===== Dataset content

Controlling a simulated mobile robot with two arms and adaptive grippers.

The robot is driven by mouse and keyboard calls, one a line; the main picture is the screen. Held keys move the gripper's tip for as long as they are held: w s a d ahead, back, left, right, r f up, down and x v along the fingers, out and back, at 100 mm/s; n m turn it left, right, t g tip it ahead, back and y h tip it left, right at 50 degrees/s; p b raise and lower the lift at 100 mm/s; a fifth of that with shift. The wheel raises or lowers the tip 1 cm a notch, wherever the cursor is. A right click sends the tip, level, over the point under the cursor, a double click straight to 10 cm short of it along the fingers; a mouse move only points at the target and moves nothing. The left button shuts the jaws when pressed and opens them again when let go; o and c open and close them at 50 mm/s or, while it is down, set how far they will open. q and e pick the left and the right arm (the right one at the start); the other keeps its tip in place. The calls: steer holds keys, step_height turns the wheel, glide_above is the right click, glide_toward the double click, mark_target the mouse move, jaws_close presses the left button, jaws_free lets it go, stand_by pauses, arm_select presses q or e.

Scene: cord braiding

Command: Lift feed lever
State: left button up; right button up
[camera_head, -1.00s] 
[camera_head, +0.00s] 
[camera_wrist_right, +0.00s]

==========

### The request:
Determine how many lines of the material include the string "robot". Output only that count.

### Answer to this exercise:
2